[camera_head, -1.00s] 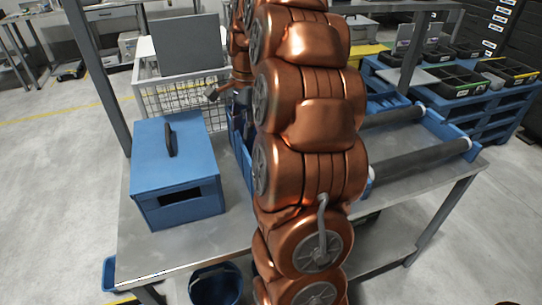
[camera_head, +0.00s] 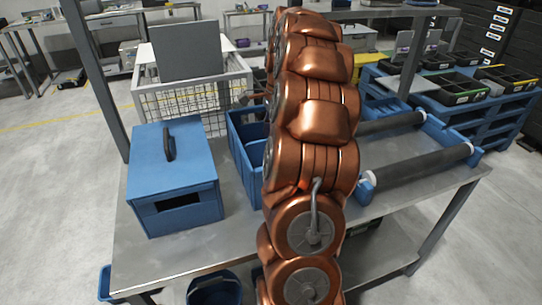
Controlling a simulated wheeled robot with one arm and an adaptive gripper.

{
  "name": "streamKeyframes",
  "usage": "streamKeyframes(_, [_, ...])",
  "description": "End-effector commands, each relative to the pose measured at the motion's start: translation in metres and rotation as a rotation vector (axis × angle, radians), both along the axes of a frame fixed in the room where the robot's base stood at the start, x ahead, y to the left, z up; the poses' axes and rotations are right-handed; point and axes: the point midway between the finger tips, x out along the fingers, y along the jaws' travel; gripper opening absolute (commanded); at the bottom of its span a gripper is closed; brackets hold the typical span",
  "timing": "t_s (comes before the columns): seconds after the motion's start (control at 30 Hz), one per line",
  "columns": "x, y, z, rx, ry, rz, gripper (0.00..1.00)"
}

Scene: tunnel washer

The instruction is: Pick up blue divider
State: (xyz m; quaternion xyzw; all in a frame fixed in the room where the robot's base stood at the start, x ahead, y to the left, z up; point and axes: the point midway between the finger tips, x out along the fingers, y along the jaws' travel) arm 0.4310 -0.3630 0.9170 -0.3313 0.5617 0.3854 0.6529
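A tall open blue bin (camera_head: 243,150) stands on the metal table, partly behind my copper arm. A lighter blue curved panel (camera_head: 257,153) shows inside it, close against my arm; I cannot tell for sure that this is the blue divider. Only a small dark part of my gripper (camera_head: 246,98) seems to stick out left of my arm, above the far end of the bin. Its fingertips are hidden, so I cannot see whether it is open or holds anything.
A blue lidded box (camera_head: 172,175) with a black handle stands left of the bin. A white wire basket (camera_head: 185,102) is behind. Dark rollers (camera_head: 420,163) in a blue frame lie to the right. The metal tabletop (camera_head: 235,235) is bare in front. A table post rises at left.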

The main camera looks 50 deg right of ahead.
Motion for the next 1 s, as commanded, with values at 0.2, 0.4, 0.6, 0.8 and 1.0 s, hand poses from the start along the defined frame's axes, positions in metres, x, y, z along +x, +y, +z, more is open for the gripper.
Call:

□ □ □

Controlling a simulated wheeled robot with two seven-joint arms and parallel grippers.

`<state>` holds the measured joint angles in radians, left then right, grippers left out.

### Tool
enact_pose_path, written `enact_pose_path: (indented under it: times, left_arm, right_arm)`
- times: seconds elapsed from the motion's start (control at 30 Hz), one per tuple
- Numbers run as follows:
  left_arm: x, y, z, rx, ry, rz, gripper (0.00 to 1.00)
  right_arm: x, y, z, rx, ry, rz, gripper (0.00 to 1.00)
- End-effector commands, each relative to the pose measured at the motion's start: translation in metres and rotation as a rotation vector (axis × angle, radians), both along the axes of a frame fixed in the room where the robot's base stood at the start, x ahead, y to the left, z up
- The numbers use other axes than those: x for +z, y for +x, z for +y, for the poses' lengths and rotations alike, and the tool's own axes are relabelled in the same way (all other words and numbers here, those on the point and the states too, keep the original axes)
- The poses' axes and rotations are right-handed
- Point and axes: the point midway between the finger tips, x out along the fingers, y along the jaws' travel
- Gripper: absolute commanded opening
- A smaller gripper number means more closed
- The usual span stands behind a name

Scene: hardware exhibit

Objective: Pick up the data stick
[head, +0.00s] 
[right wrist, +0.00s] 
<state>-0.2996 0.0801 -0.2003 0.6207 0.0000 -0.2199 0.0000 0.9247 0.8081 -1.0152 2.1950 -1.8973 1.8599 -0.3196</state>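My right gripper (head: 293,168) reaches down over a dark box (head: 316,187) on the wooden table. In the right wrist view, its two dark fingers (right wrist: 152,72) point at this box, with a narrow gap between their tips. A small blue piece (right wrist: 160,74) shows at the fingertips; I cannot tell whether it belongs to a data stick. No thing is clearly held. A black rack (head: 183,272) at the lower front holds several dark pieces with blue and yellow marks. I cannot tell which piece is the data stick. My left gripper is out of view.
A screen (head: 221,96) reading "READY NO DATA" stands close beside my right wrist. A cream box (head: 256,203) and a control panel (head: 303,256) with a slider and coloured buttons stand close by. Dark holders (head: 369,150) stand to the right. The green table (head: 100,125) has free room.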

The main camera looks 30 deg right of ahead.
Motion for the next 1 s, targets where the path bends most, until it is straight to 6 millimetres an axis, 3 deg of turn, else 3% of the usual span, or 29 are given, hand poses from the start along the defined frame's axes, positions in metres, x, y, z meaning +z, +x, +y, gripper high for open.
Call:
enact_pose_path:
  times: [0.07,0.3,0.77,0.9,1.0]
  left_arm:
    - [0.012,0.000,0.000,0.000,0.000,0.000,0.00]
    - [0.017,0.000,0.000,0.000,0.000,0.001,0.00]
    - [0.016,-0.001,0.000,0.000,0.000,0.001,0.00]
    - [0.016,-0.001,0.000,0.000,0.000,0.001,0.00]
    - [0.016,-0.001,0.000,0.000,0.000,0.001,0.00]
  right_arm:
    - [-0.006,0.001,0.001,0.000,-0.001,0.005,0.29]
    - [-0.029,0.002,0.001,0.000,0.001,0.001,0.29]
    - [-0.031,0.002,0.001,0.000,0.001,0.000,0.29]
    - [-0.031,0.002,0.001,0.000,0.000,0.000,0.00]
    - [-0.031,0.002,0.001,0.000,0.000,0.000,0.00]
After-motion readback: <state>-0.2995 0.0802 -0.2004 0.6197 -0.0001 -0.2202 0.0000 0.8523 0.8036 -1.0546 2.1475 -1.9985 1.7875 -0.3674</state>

□ □ □

■ WHAT THE EXERCISE ASKS: Looking at the data above, show all lines where the word "main" occurs.

■ OUTPUT BELOW:
The main camera looks 50 deg right of ahead.
The main camera looks 30 deg right of ahead.

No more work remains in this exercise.